What about traditional Four Thirds cameras? Are they here to stay?
"Oh yes - our Four Thirds system is very important to us. The purpose of the Micro Four Thirds platform is to expand our business by appealing to a different type of consumer with a different type of product. Four Thirds is not going to stop. You can expect to see new Four Thirds cameras from Olympus.

"In fact, we hope that the new breed of photographer I’ve just been talking about, who is buying into the Pen system, will look at Four Thirds cameras too. As they learn more about photography, and their skills increase, they may wish to take their interest further by investing in an E-series camera."

At the moment there are only two Micro Four Thirds lenses. Any plans for more?
"We have already announced plans for a 9-18mm wide-angle zoom and an 14-150mm superzoom – both very lightweight and compact. These will come to the market this year. We also have plenty of other designs in development too, thought obviously I can’t reveal too many details. It is possible to think of lenses that might appeal to enthusiast photographers who are interested in a Pen as a secondary camera – such as fast prime lenses. Why shouldn't we think about those designs for this type of photographer?"

It wouldn’t be right not to talk about HD video. This is a hugely popular feature in DSLRs now.
"Yes. Consumers want a camera that can do both still photography and video equally well. Actually the large sensors in DSLRs have given people the ability to be far more creative than they could be with their camcorders. They can shoot with different lenses, and use really shallow depth-of-field for creative effects. You can even use older OM-series lenses with an adaptor, optics like an 85mm f/2.
"And I think the way that people are using video is changing too: with camcorders people might have shot hours of footage on a trip away, in clips that were several minutes long. I think people these days take shorter clips – seconds long, rather than minutes – to complement their still images. This approach works well when camera owners playback slideshows of their holidays and family experiences on TVs and computer screens. The way we view photography has changed along with the way we shoot it."

Will we see video on the Four Thirds Cameras too?
"I guess so – from a technical point of view, why not? The mirror can swing out of the way and allow video capture. I’m sure this will come in an E-system camera."

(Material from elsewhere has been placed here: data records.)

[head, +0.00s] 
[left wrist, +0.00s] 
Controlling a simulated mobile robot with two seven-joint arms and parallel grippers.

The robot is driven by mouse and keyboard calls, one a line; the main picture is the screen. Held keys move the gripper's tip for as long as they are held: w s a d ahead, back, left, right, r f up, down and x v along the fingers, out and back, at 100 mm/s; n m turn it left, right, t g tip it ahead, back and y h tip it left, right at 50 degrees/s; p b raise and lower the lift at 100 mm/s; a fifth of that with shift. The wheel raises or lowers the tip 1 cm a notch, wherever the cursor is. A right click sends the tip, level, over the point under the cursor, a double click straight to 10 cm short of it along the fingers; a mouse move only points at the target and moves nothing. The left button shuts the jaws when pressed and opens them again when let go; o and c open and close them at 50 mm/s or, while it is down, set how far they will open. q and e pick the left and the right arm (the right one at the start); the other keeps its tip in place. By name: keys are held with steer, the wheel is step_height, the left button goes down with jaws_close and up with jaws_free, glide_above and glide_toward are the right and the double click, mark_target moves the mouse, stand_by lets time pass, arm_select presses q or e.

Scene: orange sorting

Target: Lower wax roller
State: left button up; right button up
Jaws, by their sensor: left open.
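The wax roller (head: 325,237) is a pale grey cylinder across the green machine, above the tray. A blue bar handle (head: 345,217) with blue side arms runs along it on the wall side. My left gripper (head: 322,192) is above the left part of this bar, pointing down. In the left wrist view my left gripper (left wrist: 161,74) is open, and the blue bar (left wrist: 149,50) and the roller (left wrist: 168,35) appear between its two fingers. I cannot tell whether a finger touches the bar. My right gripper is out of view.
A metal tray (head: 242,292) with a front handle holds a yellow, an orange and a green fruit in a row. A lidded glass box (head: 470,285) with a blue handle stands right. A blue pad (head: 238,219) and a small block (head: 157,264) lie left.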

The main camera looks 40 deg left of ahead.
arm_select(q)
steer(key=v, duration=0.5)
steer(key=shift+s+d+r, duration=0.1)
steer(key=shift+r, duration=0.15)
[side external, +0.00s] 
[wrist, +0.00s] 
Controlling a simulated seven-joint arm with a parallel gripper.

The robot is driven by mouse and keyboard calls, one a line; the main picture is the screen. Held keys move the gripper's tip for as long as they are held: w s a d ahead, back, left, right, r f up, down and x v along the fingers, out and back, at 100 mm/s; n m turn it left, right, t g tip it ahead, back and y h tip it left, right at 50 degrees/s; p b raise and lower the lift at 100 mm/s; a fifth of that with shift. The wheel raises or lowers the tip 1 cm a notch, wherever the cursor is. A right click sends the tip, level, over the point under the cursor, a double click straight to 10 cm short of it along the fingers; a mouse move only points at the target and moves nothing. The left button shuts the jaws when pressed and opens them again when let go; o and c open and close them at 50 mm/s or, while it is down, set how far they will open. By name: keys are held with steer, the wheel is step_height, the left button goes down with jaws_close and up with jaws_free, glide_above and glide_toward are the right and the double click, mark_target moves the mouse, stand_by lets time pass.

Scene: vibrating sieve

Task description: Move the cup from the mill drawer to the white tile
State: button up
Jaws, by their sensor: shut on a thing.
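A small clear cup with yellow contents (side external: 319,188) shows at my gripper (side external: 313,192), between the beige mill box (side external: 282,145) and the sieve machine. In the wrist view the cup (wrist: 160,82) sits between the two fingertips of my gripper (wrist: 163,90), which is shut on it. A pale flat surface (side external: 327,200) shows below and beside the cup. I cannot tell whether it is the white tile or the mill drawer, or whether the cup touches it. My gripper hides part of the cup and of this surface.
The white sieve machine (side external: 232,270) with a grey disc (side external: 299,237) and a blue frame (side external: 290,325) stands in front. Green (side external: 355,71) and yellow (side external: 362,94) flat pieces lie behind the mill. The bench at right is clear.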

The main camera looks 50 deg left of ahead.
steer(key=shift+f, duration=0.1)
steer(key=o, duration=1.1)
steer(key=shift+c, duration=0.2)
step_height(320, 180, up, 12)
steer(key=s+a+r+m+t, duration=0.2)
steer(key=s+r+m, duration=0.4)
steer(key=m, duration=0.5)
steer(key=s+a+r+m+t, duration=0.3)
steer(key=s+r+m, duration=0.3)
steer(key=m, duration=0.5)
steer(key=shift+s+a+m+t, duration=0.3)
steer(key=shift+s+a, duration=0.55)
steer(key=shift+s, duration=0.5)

Camera manufacturers seem to have their own thing: Canon chase high pixel counts, Nikon are known for high ISO performance. What direction are Olympus moving in?
"I think Olympus have always been a very innovative company. We pioneered things like dust reduction and Live View and we are always considering new technologies that make the picture-taking experience easier from the consumer. These might not always be very high tech, but they make the product easier and more enjoyable to use.

"In the E-PL1, for instance, Live Guide allows you to preview advanced photographic effects in Live View. Art Filters are hugely popular too, and you can even use these in video mode now. New in the E-P2 is the iEnhance scene mode, which analyses a scene for the main subject – a person against a landscape background, for instance – and enhances colour and contrast in only this part. Independent research has shown that when you see an image with part of it colour enhanced, rather than the whole of it, you react to in a stronger way. It’s all about memory, and how our brains work."

Thanks for taking the time to talk to ePHOTOzine. The best of luck with your cameras.